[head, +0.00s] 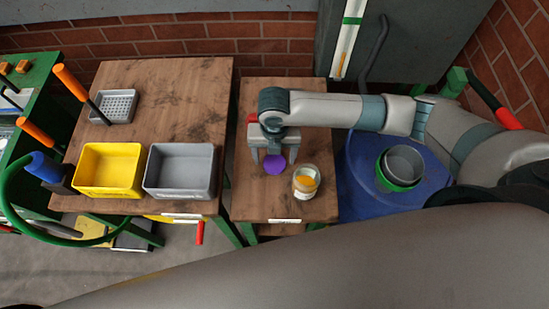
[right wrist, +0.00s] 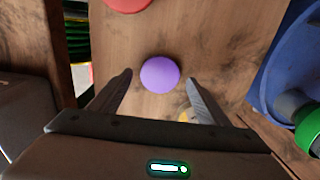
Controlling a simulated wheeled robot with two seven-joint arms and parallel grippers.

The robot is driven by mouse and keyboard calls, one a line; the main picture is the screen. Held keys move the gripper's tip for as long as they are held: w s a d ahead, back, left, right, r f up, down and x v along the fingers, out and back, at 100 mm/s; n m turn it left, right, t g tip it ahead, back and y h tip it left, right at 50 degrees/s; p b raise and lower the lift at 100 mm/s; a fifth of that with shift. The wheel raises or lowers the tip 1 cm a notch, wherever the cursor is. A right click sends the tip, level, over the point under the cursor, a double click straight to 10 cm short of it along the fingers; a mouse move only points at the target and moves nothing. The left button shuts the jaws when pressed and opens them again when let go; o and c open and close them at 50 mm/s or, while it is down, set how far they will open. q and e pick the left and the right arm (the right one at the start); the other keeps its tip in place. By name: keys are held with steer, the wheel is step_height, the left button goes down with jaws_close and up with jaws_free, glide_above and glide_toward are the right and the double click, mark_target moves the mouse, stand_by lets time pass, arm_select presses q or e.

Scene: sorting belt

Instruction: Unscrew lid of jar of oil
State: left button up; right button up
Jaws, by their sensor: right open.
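A glass jar (head: 305,186) with orange-yellow contents and a pale rim stands on the narrow wooden table. No lid shows on its top. A round purple disc (head: 276,166), which looks like a lid, is left of the jar. My right gripper (head: 273,154) points down over that table with its fingers apart. In the right wrist view the purple disc (right wrist: 160,74) appears between the open fingertips (right wrist: 159,80). I cannot tell its height or whether a finger touches it. A small yellowish part of the jar (right wrist: 186,115) shows behind the right finger. My left gripper is out of view.
A red object (right wrist: 127,3) lies farther back on the narrow table (head: 255,212). A yellow bin (head: 108,193), a grey bin (head: 180,195) and a grey basket (head: 113,122) stand on the left table. A blue barrel (head: 350,200) with nested buckets is right.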

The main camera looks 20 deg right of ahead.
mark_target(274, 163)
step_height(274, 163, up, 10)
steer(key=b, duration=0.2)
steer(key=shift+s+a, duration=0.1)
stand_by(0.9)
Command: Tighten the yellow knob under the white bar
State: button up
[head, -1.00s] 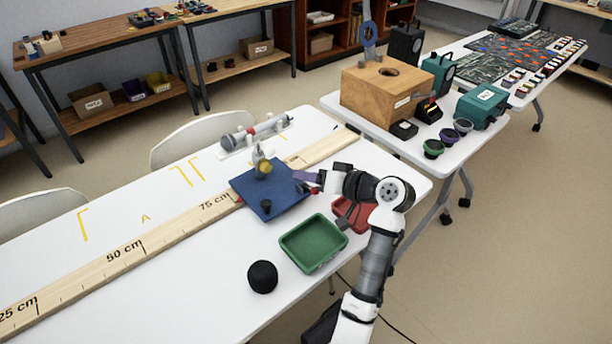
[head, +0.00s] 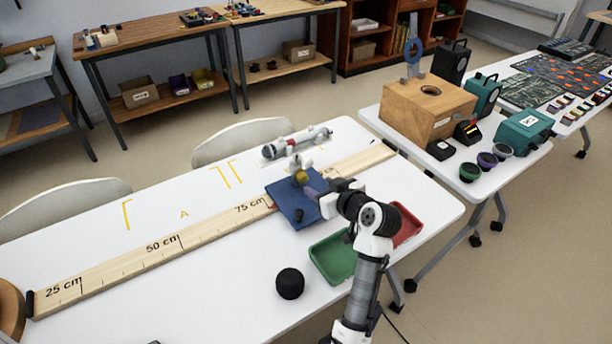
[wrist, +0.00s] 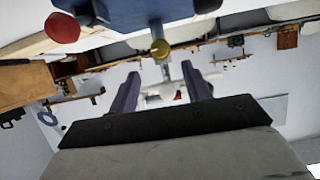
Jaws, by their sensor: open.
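The yellow knob (head: 301,177) is on a small upright post over the blue plate (head: 283,196) on the white table. A pale piece (head: 296,161), perhaps the white bar, shows just above the knob. My gripper (head: 317,184) is at the right of the knob, pointing left at it, with purple-grey fingers. In the wrist view, which looks upside down, the knob (wrist: 160,48) shows ahead, across the gap between my open fingers (wrist: 162,85). The fingers look empty. Whether a fingertip touches the knob cannot be told.
A black knob (head: 299,215) stands on the blue plate.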

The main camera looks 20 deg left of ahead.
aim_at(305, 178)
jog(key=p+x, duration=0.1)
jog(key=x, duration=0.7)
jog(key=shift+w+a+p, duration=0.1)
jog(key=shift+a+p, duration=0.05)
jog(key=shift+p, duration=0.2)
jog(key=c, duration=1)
**********
In the copy, include no pictures; restate the listing above exactly.

[head, +0.00s] 
[right wrist, +0.00s] 
Controlling a simulated wheeled robot with two seven-joint arms and parallel grippers.

The robot is driven by mouse and keyboard calls, one a line; the main picture is the screen. Held keys move the gripper's tip for as long as they are held: w s a d ahead, back, left, right, r f up, down and x v along the fingers, out and back, at 100 mm/s; n m turn it left, right, t g tip it ahead, back and y h tip it left, right at 50 degrees/s; p b raise and lower the lift at 100 mm/s; a fifth of that with shift. The wheel raises or lowers the tip 1 cm a notch, wherever the cursor is. A right click sends the tip, level, over the point under the cursor, a double click straight to 10 cm short of it along the fingers; a mouse move only points at the target and moves nothing. The left button shuts the jaws when pressed and opens them again when let go; o and c open and close them at 50 mm/s or, while it is down, set how far they will open. q and e pick the left and the right arm (the right one at the start); the other keeps its tip in place. By name: keys are held with steer, the wheel is step_height, the left button goes down with jaws_close and up with jaws_free, glide_above and glide_toward are the right and the double click, mark_target moves the mouse, stand_by lets time pass, arm_select presses q or e.

Scene: sorting belt

Instruction: Unscrew lid of jar of oil
State: left button up; right button up
Jaws, by their sensor: right open.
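A glass jar (head: 305,186) with orange-yellow contents and a pale rim stands on the narrow wooden table. No lid shows on its top. A round purple disc (head: 276,166), which looks like a lid, is left of the jar. My right gripper (head: 273,154) points down over that table with its fingers apart. In the right wrist view the purple disc (right wrist: 160,74) appears between the open fingertips (right wrist: 159,80). I cannot tell its height or whether a finger touches it. A small yellowish part of the jar (right wrist: 186,115) shows behind the right finger. My left gripper is out of view.
A red object (right wrist: 127,3) lies farther back on the narrow table (head: 255,212). A yellow bin (head: 108,193), a grey bin (head: 180,195) and a grey basket (head: 113,122) stand on the left table. A blue barrel (head: 350,200) with nested buckets is right.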

The main camera looks 20 deg right of ahead.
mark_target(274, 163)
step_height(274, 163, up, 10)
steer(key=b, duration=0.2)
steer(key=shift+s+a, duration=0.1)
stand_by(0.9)
Command: Tighten the yellow knob under the white bar
State: button up
[head, -1.00s] 
[head, +0.00s] 
[wrist, +0.00s] 
Jaws, by their sensor: open.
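The yellow knob (head: 301,177) is on a small upright post over the blue plate (head: 283,196) on the white table. A pale piece (head: 296,161), perhaps the white bar, shows just above the knob. My gripper (head: 317,184) is at the right of the knob, pointing left at it, with purple-grey fingers. In the wrist view, which looks upside down, the knob (wrist: 160,48) shows ahead, across the gap between my open fingers (wrist: 162,85). The fingers look empty. Whether a fingertip touches the knob cannot be told.
A black knob (head: 299,215) stands on the blue plate.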

The main camera looks 20 deg left of ahead.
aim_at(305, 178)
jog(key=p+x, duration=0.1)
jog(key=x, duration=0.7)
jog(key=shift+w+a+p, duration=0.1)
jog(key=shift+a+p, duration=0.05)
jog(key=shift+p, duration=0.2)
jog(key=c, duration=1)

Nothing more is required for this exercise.